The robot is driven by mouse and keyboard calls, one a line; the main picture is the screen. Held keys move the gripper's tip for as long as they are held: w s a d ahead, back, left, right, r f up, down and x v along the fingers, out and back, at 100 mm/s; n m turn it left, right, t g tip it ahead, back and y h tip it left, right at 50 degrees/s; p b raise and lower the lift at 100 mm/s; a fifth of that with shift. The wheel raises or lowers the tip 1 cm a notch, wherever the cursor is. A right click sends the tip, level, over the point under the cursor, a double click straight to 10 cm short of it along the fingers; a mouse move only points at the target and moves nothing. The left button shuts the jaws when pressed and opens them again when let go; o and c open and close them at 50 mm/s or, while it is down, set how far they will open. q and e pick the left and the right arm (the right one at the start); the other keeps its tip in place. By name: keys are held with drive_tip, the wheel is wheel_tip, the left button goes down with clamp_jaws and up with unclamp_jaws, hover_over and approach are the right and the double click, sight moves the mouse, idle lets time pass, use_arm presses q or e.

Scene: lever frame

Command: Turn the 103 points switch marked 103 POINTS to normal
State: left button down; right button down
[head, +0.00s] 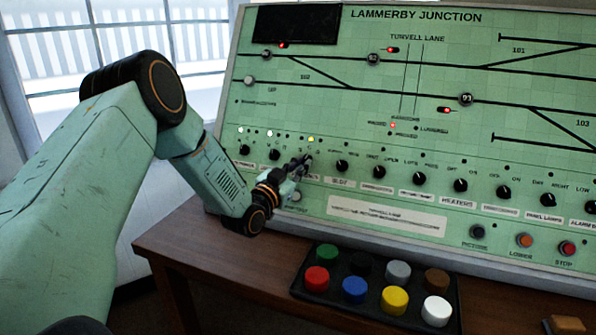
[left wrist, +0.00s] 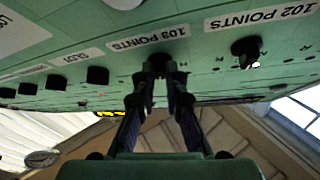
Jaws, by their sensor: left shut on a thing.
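The 103 points switch (left wrist: 158,62) is a black rotary knob on the green panel, under the upside-down label 103 POINTS (left wrist: 148,38) in the left wrist view. My left gripper (left wrist: 160,82) is shut on this knob, with one finger on each side. The fingers hide part of the knob, so I cannot tell where it points. In the head view my left gripper (head: 301,165) reaches the panel at the knob row from the left. A yellow lamp (head: 311,139) glows just above it. My right gripper is not in view.
The 102 POINTS knob (left wrist: 246,50) sits close beside the gripped one. Another knob (head: 341,165) is to its right in the head view. A black tray (head: 379,309) of coloured round pieces stands on the wooden desk (head: 215,262). Red lamps show on the track diagram.

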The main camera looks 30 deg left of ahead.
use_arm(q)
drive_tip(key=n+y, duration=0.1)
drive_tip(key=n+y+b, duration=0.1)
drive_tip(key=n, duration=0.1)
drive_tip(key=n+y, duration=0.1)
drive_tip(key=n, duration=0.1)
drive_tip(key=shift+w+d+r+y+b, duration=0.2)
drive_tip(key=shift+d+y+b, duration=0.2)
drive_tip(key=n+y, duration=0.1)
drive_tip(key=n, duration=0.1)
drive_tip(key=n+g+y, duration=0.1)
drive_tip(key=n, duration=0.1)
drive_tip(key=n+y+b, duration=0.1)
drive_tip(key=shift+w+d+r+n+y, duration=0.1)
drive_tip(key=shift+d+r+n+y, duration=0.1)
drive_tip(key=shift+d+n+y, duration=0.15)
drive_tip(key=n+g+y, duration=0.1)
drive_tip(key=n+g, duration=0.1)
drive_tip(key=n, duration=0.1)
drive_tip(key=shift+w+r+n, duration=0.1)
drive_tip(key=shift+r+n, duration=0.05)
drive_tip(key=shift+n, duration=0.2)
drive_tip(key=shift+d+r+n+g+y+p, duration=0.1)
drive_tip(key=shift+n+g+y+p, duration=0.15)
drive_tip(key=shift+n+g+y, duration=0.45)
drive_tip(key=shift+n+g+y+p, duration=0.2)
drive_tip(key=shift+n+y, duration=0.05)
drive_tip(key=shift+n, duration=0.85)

- _Instructions for the task_: Indicate how many lines of the material contain the string "button", giving the number and nothing more.

- _Exercise solution_: 2